**What you have to do**
Extract every line that contains the word "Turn".

╭─ Exercise input

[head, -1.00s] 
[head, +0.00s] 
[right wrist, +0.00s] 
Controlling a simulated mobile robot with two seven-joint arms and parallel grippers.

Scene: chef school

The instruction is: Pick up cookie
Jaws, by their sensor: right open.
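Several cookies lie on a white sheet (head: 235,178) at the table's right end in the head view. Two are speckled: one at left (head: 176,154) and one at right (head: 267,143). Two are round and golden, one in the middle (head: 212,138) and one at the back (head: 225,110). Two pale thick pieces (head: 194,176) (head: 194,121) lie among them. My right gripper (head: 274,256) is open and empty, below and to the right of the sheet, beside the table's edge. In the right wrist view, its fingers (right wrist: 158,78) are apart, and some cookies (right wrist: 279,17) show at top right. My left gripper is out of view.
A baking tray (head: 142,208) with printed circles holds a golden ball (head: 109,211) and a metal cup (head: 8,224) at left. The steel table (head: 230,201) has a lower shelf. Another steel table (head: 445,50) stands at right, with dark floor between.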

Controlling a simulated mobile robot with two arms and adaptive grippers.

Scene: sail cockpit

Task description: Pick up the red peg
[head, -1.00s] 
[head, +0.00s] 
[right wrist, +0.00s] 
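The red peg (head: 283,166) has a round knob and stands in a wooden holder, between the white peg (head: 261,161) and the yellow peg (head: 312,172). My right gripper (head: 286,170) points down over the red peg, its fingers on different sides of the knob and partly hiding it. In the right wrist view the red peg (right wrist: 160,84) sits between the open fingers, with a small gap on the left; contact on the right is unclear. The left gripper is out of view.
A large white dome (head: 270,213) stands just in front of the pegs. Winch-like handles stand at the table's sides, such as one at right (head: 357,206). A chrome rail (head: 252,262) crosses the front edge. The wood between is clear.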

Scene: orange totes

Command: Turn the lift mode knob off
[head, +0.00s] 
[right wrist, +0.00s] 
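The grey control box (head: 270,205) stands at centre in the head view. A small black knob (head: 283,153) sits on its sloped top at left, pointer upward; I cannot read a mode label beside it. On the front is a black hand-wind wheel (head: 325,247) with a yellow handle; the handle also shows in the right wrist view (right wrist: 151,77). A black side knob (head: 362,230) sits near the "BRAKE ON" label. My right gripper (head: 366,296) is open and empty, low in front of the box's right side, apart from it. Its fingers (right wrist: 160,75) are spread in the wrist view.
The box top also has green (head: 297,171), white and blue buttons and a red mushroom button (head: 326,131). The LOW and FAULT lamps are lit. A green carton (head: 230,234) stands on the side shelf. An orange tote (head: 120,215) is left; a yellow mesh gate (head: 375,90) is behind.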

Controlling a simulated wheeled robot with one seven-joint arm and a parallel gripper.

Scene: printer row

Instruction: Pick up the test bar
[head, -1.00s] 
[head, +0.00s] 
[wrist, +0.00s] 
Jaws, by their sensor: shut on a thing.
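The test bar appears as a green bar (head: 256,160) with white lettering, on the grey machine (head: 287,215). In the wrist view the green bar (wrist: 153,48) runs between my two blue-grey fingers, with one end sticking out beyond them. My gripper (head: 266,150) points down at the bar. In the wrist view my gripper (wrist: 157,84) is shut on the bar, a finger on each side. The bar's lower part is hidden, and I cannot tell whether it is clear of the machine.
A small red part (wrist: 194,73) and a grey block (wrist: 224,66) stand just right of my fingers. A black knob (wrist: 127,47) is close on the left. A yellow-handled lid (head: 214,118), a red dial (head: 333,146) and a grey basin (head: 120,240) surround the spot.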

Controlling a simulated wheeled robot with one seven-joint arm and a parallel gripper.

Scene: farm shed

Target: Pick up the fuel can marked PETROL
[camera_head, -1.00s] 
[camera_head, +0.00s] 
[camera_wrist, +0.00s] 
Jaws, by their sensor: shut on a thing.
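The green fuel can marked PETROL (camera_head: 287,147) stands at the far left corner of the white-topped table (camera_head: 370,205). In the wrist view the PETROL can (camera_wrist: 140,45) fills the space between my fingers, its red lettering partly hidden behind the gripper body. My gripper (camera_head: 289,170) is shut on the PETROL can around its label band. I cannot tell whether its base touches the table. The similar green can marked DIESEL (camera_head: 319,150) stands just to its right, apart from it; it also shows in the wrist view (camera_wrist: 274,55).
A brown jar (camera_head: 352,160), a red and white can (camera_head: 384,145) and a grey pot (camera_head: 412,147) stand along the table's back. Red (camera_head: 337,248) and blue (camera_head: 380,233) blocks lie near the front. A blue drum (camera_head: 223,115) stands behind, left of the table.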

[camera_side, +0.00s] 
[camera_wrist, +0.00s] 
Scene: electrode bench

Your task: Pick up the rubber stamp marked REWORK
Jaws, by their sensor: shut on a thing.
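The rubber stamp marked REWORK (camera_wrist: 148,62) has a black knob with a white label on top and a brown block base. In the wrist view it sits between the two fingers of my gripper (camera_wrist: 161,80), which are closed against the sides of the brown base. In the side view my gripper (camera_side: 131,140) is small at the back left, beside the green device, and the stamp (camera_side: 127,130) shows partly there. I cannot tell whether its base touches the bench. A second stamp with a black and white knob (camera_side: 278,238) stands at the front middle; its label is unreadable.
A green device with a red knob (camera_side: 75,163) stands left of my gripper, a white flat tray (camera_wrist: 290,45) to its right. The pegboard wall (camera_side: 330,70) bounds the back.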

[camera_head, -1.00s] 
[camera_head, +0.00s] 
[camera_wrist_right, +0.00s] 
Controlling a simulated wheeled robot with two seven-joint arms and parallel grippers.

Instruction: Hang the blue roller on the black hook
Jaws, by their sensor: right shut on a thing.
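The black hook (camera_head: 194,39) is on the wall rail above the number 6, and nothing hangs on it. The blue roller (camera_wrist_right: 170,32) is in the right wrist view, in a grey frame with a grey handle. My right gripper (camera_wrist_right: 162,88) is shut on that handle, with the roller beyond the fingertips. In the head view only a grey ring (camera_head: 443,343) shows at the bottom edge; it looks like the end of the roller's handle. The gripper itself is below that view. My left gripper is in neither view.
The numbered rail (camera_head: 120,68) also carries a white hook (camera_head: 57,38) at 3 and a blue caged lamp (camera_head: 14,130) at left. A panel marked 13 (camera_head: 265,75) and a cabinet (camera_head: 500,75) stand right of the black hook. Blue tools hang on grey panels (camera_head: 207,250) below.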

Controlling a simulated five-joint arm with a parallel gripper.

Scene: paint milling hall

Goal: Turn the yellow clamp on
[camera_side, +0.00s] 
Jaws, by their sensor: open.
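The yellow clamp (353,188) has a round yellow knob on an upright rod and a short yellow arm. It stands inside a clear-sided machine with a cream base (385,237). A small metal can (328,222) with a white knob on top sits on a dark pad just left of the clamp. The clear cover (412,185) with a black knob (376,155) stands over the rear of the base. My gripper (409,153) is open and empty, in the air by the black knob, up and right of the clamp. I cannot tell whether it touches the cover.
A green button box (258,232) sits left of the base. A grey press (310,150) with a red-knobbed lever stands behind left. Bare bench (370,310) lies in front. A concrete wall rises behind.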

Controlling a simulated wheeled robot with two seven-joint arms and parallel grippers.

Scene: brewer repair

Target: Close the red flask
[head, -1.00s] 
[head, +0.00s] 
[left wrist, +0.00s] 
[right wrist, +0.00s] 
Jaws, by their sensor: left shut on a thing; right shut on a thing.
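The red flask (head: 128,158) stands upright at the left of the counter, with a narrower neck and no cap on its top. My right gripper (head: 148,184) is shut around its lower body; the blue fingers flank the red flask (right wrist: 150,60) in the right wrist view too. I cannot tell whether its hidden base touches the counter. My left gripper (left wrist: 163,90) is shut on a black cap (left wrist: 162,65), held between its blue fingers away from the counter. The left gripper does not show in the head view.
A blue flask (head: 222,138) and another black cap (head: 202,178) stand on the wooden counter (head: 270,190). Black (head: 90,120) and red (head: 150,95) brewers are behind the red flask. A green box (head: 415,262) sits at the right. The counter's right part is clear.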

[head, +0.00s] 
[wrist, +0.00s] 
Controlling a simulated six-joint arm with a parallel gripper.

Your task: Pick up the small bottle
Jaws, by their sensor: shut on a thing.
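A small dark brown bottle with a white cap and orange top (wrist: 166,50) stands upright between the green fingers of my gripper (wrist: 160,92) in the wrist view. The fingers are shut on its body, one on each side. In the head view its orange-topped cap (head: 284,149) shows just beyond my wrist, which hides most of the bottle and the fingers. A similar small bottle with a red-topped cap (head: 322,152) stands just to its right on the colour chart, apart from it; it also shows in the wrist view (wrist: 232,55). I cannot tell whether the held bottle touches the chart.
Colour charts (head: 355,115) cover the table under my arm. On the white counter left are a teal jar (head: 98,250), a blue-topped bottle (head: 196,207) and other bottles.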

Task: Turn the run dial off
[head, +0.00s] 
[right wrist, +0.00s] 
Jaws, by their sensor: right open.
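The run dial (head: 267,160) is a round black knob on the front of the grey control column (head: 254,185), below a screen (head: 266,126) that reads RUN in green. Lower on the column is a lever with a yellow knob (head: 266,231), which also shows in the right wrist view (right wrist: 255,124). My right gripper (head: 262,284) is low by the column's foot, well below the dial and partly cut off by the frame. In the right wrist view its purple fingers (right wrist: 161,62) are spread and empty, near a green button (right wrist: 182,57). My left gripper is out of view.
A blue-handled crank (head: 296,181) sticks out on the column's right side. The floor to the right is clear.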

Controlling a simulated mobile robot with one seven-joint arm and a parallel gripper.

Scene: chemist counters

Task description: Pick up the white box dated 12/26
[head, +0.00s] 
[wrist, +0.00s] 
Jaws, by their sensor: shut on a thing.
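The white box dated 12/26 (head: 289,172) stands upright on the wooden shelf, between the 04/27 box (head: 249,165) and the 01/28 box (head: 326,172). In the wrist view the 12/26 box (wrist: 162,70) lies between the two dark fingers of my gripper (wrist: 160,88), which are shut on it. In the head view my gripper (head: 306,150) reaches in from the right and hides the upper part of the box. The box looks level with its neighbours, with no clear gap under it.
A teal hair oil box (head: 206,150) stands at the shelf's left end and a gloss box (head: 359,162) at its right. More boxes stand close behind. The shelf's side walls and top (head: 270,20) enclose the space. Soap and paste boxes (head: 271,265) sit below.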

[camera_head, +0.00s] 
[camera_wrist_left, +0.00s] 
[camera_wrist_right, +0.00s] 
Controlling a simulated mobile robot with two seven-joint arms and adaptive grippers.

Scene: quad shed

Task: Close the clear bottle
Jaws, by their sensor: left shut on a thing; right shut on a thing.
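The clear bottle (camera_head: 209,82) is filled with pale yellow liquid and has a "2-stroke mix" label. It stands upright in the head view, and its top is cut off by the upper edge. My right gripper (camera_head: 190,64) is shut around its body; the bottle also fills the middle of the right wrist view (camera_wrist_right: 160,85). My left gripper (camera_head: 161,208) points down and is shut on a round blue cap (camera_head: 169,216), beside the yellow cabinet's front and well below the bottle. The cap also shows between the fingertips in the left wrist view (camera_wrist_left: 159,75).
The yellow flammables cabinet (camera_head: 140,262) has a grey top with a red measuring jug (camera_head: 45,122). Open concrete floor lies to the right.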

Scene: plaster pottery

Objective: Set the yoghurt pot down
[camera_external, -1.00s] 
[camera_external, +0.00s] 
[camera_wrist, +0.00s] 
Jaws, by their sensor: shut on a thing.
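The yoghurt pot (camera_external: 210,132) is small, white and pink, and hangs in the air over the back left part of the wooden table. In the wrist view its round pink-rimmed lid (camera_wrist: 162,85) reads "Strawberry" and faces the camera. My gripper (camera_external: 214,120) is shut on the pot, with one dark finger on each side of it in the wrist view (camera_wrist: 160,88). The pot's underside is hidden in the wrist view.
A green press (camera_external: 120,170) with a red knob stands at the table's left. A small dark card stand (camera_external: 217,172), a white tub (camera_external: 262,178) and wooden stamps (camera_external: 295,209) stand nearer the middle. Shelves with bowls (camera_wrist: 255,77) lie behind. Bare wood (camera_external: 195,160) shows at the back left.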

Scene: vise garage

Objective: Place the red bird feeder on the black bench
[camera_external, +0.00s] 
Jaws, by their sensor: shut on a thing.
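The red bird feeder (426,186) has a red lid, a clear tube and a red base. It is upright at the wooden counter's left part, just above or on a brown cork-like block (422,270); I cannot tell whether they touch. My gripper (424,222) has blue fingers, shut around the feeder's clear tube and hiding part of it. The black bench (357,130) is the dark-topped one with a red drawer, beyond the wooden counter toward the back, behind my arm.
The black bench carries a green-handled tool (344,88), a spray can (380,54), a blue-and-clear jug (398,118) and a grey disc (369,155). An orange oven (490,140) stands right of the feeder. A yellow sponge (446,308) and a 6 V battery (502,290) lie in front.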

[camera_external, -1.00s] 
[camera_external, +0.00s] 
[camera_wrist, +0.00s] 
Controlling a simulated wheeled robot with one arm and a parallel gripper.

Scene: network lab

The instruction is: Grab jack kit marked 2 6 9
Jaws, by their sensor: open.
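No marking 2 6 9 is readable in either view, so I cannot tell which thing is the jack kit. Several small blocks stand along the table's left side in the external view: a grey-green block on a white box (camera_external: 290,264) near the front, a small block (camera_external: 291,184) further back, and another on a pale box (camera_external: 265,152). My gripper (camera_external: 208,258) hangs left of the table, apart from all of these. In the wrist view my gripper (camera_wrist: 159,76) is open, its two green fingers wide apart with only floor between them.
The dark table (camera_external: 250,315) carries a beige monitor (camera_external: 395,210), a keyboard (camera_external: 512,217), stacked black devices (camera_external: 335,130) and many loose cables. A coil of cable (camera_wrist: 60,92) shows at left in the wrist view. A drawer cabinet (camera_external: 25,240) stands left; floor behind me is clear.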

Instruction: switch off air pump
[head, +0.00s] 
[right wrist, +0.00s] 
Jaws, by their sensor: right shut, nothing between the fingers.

╰─

**Output for this exercise**
Command: Turn the lift mode knob off
Goal: Turn the yellow clamp on
Task: Turn the run dial off

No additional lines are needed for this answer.